Either way, students here are dropped from the honors program if they fail to acheive a '4', regardless of whether their instructor covered the test material or if there is any real significance in setting the bar for the '4' above the 90% mark.

Catherine Johnson said...

Either way, students here are dropped from the honors program if they fail to achieve a '4', regardless of whether their instructor covered the test material or if there is any real significance in setting the bar for the '4' above the 90% mark.

????????

Is this true?

(Do you mind if I ask whether you are from Irvington?)

Do you have other thoughts to share?

This is horrifying.

Catherine Johnson said...

The ELA test, in the middle school, has NO wiggle room.

Christopher scored a 3, while getting an average 95% correct on the test.

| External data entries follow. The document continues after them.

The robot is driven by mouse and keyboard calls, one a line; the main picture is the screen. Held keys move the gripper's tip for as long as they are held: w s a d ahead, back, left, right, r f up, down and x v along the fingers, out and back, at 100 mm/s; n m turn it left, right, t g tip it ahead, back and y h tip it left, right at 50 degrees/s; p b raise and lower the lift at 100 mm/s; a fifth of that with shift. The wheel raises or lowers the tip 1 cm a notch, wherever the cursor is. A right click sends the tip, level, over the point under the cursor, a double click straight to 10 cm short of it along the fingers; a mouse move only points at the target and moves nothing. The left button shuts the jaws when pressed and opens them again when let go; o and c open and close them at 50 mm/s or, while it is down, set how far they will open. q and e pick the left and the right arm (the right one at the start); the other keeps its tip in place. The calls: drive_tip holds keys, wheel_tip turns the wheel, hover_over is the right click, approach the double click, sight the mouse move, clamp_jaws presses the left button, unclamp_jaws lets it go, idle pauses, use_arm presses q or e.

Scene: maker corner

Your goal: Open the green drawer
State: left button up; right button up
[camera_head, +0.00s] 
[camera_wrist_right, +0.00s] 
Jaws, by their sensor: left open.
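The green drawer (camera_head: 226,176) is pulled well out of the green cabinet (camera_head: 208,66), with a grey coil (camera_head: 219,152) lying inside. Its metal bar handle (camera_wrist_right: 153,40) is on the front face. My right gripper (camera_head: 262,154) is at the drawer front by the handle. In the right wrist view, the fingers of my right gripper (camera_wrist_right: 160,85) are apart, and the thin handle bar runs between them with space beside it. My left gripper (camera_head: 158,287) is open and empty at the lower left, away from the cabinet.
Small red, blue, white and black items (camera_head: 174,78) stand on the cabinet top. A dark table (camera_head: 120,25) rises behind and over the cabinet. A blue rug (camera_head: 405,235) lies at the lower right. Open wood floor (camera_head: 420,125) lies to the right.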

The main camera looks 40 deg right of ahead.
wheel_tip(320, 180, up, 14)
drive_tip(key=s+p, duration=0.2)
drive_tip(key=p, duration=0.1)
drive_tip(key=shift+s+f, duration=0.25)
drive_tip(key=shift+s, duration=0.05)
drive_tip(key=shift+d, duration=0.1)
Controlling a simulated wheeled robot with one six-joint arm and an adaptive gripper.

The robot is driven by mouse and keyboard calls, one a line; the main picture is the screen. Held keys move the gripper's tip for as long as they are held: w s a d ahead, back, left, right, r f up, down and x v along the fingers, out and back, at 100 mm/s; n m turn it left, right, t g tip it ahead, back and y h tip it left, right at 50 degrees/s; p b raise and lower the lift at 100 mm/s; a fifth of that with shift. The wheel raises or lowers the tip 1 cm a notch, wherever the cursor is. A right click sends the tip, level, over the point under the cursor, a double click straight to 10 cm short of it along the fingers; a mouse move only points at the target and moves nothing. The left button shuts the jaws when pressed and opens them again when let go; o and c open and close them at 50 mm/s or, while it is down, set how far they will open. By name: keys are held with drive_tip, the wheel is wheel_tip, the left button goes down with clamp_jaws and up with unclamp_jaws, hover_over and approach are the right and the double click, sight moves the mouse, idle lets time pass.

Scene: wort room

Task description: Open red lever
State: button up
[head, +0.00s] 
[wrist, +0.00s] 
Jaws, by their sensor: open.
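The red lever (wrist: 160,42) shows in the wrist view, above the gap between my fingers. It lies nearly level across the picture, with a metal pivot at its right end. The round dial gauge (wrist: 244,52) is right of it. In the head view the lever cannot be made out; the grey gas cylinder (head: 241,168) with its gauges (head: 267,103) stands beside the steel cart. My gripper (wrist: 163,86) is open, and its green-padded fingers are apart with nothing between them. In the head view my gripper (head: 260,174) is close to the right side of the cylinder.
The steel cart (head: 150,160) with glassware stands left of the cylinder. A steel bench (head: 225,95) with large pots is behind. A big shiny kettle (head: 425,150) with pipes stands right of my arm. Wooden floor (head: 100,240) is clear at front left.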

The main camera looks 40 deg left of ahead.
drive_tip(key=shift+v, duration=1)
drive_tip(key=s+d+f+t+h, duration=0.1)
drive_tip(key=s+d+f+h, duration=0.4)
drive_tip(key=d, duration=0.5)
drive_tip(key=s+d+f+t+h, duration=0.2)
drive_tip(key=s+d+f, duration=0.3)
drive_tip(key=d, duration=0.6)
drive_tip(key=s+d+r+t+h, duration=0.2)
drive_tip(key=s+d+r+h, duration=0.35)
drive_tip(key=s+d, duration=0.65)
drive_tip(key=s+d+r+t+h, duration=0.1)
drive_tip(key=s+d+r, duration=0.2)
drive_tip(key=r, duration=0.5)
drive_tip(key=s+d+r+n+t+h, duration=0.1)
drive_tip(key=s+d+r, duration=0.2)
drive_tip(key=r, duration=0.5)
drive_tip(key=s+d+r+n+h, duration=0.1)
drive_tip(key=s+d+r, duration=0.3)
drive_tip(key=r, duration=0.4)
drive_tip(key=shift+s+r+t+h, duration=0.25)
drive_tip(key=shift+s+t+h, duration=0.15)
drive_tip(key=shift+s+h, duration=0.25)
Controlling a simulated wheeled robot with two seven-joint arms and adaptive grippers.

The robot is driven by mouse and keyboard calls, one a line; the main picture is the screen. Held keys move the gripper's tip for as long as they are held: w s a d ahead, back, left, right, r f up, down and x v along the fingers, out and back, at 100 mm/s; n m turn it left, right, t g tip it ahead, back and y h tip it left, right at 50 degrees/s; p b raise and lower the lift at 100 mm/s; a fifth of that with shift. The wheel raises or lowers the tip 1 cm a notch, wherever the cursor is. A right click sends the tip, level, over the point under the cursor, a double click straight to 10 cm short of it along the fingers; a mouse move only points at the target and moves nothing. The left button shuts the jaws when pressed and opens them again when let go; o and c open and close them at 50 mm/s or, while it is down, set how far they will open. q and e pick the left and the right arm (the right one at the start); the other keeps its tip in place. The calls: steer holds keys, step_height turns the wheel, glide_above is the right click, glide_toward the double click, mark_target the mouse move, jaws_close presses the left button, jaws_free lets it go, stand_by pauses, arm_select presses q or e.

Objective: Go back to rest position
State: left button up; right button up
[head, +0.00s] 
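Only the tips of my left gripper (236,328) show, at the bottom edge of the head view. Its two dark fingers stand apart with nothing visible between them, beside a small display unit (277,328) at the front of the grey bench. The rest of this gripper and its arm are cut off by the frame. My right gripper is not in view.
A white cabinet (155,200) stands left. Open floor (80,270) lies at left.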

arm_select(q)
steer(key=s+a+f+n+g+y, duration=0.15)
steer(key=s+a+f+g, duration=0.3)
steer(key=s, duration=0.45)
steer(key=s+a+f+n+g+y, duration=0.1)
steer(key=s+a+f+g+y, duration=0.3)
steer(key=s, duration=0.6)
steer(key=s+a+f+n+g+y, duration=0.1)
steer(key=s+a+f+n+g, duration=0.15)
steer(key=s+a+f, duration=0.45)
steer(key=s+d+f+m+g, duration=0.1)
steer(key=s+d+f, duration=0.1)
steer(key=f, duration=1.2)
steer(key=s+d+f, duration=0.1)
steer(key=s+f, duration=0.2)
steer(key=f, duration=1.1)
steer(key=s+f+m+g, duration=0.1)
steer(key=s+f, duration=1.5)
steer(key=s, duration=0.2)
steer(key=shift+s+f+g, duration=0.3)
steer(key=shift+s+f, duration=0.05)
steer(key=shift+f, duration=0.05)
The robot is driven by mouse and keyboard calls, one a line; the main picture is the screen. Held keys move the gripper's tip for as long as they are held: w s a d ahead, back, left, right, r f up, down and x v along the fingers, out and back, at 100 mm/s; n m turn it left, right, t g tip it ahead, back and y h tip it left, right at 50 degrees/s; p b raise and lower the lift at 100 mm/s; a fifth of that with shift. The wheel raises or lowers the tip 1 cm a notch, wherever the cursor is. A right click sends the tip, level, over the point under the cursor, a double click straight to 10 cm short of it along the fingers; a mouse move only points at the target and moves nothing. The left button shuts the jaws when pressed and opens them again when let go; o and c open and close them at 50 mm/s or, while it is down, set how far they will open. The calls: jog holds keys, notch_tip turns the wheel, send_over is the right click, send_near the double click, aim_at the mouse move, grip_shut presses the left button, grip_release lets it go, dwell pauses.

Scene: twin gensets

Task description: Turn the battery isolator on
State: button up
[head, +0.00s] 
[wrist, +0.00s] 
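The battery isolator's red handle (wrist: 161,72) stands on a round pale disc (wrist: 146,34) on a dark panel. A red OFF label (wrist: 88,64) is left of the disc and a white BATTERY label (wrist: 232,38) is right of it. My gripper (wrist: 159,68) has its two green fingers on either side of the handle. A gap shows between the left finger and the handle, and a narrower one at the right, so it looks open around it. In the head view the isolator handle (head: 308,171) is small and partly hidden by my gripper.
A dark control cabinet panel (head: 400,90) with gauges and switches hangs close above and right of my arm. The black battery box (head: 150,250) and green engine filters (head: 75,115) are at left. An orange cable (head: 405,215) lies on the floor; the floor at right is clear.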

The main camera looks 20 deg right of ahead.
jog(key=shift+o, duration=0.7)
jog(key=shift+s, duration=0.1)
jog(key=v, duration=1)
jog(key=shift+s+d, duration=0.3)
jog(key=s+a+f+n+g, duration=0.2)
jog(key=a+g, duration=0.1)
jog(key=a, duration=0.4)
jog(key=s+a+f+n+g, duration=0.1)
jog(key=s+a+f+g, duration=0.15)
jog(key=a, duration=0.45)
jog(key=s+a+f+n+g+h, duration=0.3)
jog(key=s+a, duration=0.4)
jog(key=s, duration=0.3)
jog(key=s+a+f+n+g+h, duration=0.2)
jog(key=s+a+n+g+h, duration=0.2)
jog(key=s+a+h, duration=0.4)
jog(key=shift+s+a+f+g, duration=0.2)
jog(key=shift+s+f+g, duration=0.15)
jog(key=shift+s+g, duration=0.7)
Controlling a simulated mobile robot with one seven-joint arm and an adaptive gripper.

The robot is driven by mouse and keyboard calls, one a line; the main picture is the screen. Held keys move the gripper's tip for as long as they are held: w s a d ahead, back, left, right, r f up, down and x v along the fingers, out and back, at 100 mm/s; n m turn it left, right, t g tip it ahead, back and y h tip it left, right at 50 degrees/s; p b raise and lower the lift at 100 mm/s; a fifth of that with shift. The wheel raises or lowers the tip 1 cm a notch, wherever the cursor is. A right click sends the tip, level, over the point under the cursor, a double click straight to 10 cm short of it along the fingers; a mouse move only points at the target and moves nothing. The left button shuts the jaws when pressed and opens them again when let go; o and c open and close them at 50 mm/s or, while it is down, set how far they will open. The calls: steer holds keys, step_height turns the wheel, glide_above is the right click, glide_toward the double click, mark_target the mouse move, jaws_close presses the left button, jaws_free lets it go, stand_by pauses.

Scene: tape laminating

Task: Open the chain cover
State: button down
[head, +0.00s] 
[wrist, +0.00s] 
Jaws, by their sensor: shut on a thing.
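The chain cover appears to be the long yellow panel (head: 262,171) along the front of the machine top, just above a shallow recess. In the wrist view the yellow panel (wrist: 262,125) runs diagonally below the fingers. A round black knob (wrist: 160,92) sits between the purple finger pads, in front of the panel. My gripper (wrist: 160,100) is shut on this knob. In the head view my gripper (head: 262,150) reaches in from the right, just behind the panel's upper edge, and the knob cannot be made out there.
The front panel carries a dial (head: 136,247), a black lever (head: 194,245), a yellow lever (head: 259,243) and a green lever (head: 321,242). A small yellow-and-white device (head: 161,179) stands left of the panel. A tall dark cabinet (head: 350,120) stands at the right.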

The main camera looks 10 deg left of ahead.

There is no range in the 4s at all.

Anonymous said...

>>>(Do you mind if I ask whether you are from Irvington?)

I am in Orange County, NY.

>>Do you have other thoughts to share?

I don't want to be personal and post scores, but from my child's data, it is quite possible to improve one's percent correct and see a decrease in scale score from the previous year. This decrease can be interpreted politically. So IMHO.. if an gate keeper is trying to keep a student out based on ELA results, it may be a good idea to look at raws as well as scale scores.

Catherine Johnson said...

I don't want to be personal and post scores, but from my child's data, it is quite possible to improve one's percent correct and see a decrease in scale score from the previous year. This decrease can be interpreted politically. So IMHO.. if an gate keeper is trying to keep a student out based on ELA results, it may be a good idea to look at raws as well as scale scores.

Thank you VERY much.

I'm embarrassed to say I hadn't even looked at this, with C's scores.

No---wait.

Now I'm thinking I did.

oh, boy

Dealing with all this is simply exhausting.

The fact is: my kid isn't learning math to anything like proficiency, period.

Meanwhile his ITBS scores (I gave him the test myself) indicate that he does read well (95th percentile) though he scored a (high) 3 on the ELA.